##### Data in this exercise #####
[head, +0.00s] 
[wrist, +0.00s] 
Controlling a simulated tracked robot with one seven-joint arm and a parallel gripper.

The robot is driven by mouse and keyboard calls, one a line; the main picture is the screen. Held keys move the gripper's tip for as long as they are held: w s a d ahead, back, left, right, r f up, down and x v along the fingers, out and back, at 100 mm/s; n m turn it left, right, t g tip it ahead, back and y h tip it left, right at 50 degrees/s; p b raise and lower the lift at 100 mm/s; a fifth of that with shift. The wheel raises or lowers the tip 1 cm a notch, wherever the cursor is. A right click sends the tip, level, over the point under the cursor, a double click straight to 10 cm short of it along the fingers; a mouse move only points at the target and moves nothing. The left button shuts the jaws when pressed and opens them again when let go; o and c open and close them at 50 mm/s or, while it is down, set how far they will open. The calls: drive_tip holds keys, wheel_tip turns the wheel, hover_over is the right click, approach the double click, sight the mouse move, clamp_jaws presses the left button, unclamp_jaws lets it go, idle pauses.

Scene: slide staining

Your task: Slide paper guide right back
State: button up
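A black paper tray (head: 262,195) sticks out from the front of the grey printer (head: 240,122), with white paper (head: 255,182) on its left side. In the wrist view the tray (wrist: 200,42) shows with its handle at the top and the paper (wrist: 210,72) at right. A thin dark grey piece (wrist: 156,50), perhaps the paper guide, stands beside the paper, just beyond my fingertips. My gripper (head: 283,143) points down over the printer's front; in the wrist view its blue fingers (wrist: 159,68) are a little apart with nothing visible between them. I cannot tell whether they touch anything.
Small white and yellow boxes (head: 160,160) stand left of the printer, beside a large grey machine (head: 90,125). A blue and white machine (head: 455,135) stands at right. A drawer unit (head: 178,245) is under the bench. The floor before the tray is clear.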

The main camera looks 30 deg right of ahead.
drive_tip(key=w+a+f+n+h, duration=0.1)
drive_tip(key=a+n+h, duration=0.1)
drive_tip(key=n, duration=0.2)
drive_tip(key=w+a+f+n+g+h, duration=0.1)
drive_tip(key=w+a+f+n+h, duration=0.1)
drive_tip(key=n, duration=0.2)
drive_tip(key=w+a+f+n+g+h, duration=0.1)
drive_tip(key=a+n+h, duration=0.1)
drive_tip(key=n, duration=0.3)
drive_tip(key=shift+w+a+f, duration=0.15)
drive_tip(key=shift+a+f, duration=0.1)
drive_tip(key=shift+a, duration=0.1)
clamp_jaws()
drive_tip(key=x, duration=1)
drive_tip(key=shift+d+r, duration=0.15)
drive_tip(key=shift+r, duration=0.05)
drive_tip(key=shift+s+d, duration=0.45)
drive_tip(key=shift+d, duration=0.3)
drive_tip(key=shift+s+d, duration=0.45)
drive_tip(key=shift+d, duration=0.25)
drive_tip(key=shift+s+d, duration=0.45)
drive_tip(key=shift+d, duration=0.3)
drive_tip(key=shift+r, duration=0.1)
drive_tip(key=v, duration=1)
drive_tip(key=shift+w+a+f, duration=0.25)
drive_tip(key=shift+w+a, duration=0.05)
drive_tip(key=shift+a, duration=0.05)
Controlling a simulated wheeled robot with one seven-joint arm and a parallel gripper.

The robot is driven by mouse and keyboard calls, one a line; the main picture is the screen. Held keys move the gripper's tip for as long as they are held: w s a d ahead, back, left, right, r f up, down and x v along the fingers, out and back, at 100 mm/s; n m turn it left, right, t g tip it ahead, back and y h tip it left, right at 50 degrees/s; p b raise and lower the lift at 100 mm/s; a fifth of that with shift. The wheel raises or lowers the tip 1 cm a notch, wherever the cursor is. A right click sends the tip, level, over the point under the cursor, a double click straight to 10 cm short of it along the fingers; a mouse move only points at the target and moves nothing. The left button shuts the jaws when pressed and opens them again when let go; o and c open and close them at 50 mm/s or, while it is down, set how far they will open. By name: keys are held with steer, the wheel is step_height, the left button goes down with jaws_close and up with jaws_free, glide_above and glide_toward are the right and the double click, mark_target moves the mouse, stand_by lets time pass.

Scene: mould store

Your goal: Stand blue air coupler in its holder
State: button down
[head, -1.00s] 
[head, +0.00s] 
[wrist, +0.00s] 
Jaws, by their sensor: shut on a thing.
#####
» **Directions**
Output the records exactly, including every line.

» **Solution for this task**
[head, +0.00s] 
[wrist, +0.00s] 
Controlling a simulated tracked robot with one seven-joint arm and a parallel gripper.

The robot is driven by mouse and keyboard calls, one a line; the main picture is the screen. Held keys move the gripper's tip for as long as they are held: w s a d ahead, back, left, right, r f up, down and x v along the fingers, out and back, at 100 mm/s; n m turn it left, right, t g tip it ahead, back and y h tip it left, right at 50 degrees/s; p b raise and lower the lift at 100 mm/s; a fifth of that with shift. The wheel raises or lowers the tip 1 cm a notch, wherever the cursor is. A right click sends the tip, level, over the point under the cursor, a double click straight to 10 cm short of it along the fingers; a mouse move only points at the target and moves nothing. The left button shuts the jaws when pressed and opens them again when let go; o and c open and close them at 50 mm/s or, while it is down, set how far they will open. The calls: drive_tip holds keys, wheel_tip turns the wheel, hover_over is the right click, approach the double click, sight the mouse move, clamp_jaws presses the left button, unclamp_jaws lets it go, idle pauses.

Scene: slide staining

Your task: Slide paper guide right back
State: button up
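A black paper tray (head: 262,195) sticks out from the front of the grey printer (head: 240,122), with white paper (head: 255,182) on its left side. In the wrist view the tray (wrist: 200,42) shows with its handle at the top and the paper (wrist: 210,72) at right. A thin dark grey piece (wrist: 156,50), perhaps the paper guide, stands beside the paper, just beyond my fingertips. My gripper (head: 283,143) points down over the printer's front; in the wrist view its blue fingers (wrist: 159,68) are a little apart with nothing visible between them. I cannot tell whether they touch anything.
Small white and yellow boxes (head: 160,160) stand left of the printer, beside a large grey machine (head: 90,125). A blue and white machine (head: 455,135) stands at right. A drawer unit (head: 178,245) is under the bench. The floor before the tray is clear.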

The main camera looks 30 deg right of ahead.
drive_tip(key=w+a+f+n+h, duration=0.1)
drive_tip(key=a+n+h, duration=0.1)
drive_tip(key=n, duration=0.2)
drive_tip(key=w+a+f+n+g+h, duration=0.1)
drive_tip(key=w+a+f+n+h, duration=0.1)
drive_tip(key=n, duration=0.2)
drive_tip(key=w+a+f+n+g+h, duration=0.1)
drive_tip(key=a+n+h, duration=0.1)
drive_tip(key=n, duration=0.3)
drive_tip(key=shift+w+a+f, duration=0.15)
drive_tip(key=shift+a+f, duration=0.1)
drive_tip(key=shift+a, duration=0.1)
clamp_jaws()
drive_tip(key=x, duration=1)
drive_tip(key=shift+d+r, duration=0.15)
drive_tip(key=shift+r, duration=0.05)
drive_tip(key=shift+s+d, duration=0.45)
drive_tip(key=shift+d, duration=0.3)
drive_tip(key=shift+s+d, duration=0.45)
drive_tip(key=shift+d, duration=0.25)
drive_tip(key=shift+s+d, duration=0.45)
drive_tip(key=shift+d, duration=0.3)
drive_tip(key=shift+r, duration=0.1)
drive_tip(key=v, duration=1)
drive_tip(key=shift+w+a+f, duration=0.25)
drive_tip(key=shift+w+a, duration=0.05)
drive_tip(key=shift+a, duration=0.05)
Controlling a simulated wheeled robot with one seven-joint arm and a parallel gripper.

The robot is driven by mouse and keyboard calls, one a line; the main picture is the screen. Held keys move the gripper's tip for as long as they are held: w s a d ahead, back, left, right, r f up, down and x v along the fingers, out and back, at 100 mm/s; n m turn it left, right, t g tip it ahead, back and y h tip it left, right at 50 degrees/s; p b raise and lower the lift at 100 mm/s; a fifth of that with shift. The wheel raises or lowers the tip 1 cm a notch, wherever the cursor is. A right click sends the tip, level, over the point under the cursor, a double click straight to 10 cm short of it along the fingers; a mouse move only points at the target and moves nothing. The left button shuts the jaws when pressed and opens them again when let go; o and c open and close them at 50 mm/s or, while it is down, set how far they will open. By name: keys are held with steer, the wheel is step_height, the left button goes down with jaws_close and up with jaws_free, glide_above and glide_toward are the right and the double click, mark_target moves the mouse, stand_by lets time pass.

Scene: mould store

Your goal: Stand blue air coupler in its holder
State: button down
[head, -1.00s] 
[head, +0.00s] 
[wrist, +0.00s] 
Jaws, by their sensor: shut on a thing.

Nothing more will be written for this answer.